Thomas Gunzig nous a fixé rendez-vous au Bar du Matin. Nous en profitons pour lui poser les questions que la morale pourrait réprouver.

Job alerte. Un auteur peut-il vivre de sa plume ?

Oui et non. La première donnée de l’équation est les droits d’auteur. On gagne, en moyenne, 1 euro par livre. Les ventes moyennes d’un roman vont de 300 exemplaires (dans le pire des cas) à 1.500 – 3.000 exemplaires. Excepté les best-sellers, un livre rapporte 5 à 10.000 euros. Si on sort un livre tous les deux ans, cela représente quelques centaines d’euros par mois. Si on a la capacité d’écrire d’autres choses, comme dans mon cas des scénarios de films, de BD, des spectacles, des chroniques radio, on peut en vivre en sachant que rien n’est assuré, que ça va être dur, stressant, angoissant.

Le vrai luxe n’est-il pas de faire ce qu’on aime ?

C’est évident. La liberté de l’esprit, d’aller et venir, de ne pas bosser un jour parce qu’on n’en a pas envie, de travailler pour soi. Je vois tellement de gens qui ne sont pas heureux, au bord du burn out, qui n’ont pas de sens à leur vie, qui attendent la pension. Quarante heures par semaine à faire quelque chose qu’on n’aime pas, c’est vraiment horrible. C’est vrai que je suis stressé, que je ne suis pas riche, un peu « juste » mais j’ai une super qualité de vie.

Un Feel Good, braquage intellectuel permettant à un auteur de s’enrichir. Pourquoi ne pas l’écrire ?

Il y a une quinzaine d’années, j’en ai commencé un et je me suis terriblement ennuyé. En plus, j’avais l’impression d’être malhonnête, d’essayer de manipuler le public, de me trahir moi-même.

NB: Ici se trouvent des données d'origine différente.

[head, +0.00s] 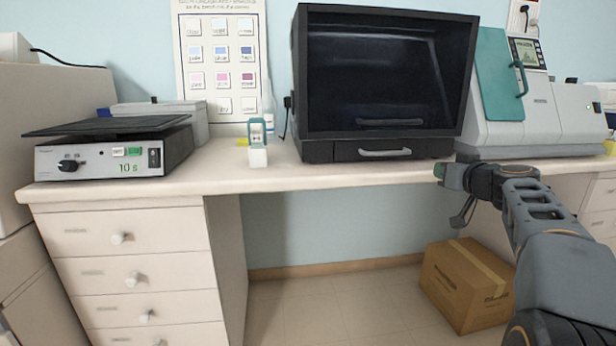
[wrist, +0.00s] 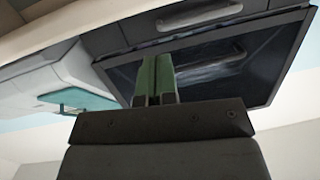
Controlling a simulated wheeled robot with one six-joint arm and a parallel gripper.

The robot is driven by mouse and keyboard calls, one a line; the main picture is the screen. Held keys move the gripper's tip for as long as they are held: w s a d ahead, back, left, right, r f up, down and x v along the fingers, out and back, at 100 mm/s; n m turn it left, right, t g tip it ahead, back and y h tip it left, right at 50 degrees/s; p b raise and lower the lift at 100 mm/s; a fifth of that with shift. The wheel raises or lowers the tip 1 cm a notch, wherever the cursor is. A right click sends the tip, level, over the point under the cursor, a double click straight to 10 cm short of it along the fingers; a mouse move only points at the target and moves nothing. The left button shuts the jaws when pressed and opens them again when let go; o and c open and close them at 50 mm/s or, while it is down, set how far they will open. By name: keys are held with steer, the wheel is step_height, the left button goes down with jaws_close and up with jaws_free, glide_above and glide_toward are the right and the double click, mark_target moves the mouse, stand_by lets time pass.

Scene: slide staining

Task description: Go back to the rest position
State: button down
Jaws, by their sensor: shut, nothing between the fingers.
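My gripper (head: 440,171) is at the right of the head view, at the front edge of the bench, below and to the right of the black-framed cabinet. In the wrist view its two green fingertips (wrist: 155,80) are together with nothing between them. My arm reaches in from the lower right of the head view.
The bench (head: 270,179) carries a dark glass-fronted cabinet (head: 385,75), a machine with a teal door (head: 500,75), a shaker with a dial (head: 100,155) and a small white-and-teal device (head: 257,145). A cardboard box (head: 466,285) stands on the floor under the bench.

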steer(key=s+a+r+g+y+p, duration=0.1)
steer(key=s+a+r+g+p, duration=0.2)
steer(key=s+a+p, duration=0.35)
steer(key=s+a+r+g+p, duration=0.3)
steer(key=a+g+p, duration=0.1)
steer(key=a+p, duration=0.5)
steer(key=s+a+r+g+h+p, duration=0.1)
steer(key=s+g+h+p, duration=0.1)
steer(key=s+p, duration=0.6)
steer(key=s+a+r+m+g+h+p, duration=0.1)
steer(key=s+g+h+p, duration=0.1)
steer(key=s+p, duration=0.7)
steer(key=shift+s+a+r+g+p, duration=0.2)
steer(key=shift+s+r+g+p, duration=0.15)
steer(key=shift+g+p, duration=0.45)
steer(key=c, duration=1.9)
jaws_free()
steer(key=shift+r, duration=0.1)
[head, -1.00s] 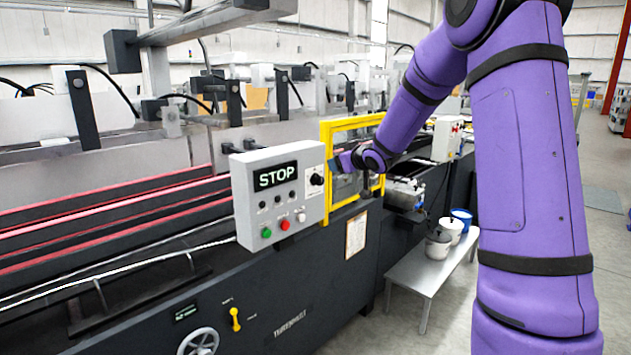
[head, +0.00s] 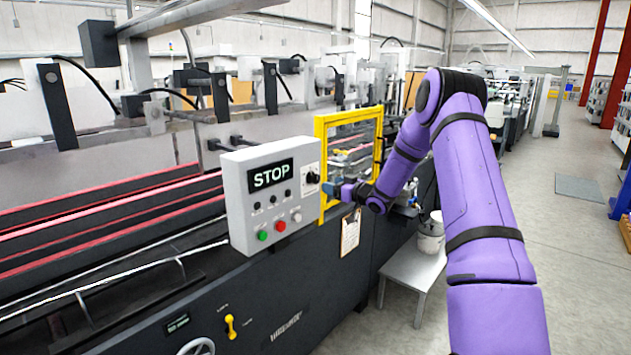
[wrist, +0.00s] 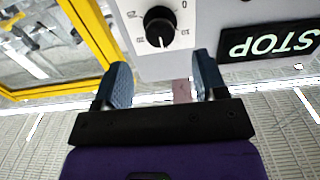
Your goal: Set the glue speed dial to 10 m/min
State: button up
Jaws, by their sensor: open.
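The speed dial is a round black knob (wrist: 159,26) on a white scale plate on the grey control box (head: 240,200). In the head view the knob (head: 312,178) sits at the box's right side, beside the STOP display (head: 271,176). The wrist view is upside down; the knob's pale pointer line points down in that picture, and a "0" shows near it. Most other scale figures are too small to read. My gripper (wrist: 158,85) is open and empty, its two blue-grey fingers apart, just short of the knob and not around it. In the head view it (head: 330,188) is right of the knob.
A yellow-framed guard window (head: 347,120) stands right beside the control box. Green (head: 262,236) and red (head: 280,226) buttons sit below the display. A clipboard (head: 350,232) hangs below the guard. Open floor lies to the right.

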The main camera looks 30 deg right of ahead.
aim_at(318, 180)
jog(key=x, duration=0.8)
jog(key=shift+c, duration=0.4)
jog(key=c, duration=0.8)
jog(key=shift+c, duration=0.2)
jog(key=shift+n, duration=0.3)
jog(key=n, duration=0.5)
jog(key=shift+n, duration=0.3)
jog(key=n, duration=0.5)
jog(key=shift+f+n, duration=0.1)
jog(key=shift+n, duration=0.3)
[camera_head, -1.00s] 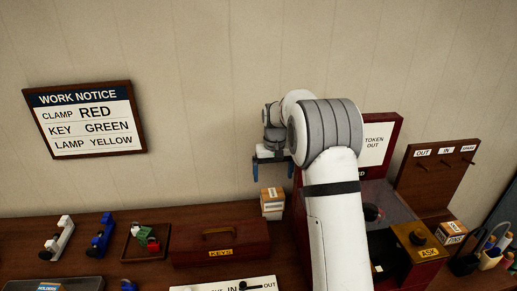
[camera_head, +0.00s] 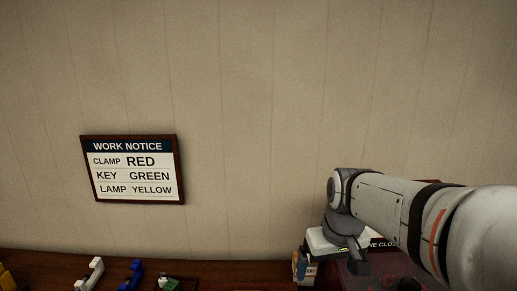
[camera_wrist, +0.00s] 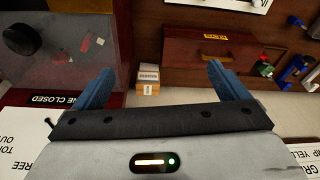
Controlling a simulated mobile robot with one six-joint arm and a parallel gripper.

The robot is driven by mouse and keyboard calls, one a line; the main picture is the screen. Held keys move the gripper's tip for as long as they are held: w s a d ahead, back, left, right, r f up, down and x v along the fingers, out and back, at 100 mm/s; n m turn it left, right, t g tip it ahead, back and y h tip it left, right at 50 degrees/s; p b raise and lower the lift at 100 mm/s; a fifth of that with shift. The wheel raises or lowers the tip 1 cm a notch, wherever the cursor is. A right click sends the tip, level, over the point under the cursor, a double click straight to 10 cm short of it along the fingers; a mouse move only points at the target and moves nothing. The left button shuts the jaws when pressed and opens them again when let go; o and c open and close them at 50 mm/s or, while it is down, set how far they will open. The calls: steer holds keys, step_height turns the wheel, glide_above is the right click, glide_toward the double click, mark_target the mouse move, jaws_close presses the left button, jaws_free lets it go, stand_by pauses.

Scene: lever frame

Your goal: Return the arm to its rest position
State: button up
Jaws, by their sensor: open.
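My gripper (camera_wrist: 158,88) shows in the wrist view with its two blue fingers spread wide apart and nothing between them. Beyond the gap, a small stack of labelled boxes (camera_wrist: 148,76) stands on the bench, apart from the fingers. In the head view my arm comes in from the right edge, and its wrist hangs over the back right of the bench, in front of the dark red cabinet (camera_head: 352,272).
A white clamp (camera_head: 90,275) and a blue clamp (camera_head: 131,275) stand on the bench at left. The wrist view shows a red-brown keys box (camera_wrist: 185,62) and the cabinet's clear window (camera_wrist: 75,45).

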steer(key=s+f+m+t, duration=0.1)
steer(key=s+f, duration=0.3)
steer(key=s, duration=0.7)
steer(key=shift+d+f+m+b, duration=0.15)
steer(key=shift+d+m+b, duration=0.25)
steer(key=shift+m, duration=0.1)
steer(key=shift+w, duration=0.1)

Un Feel Good book ne remet pas en cause notre société. Comment notre monde peut-il être sauvé ?

On peut faire changer des choses individuellement. Un des grands pouvoirs de la fiction, de la littérature, de l’art en général est la capacité d’ouvrir les imaginaires. On vit dans un monde où les conditions d’incertitude sont tellement fortes, intenses par rapport à l’avenir, à ce qu’on va devenir, aux grands enjeux globaux et individuels que, sans imaginaire, on court à la catastrophe. L’imaginaire est un outil qui permet d’anticiper les problèmes, de s’adapter aux changements aléatoires et inattendus.

Tom le héros de Feel Good, un Thomas Gunzig en moins sexy, moins talentueux ?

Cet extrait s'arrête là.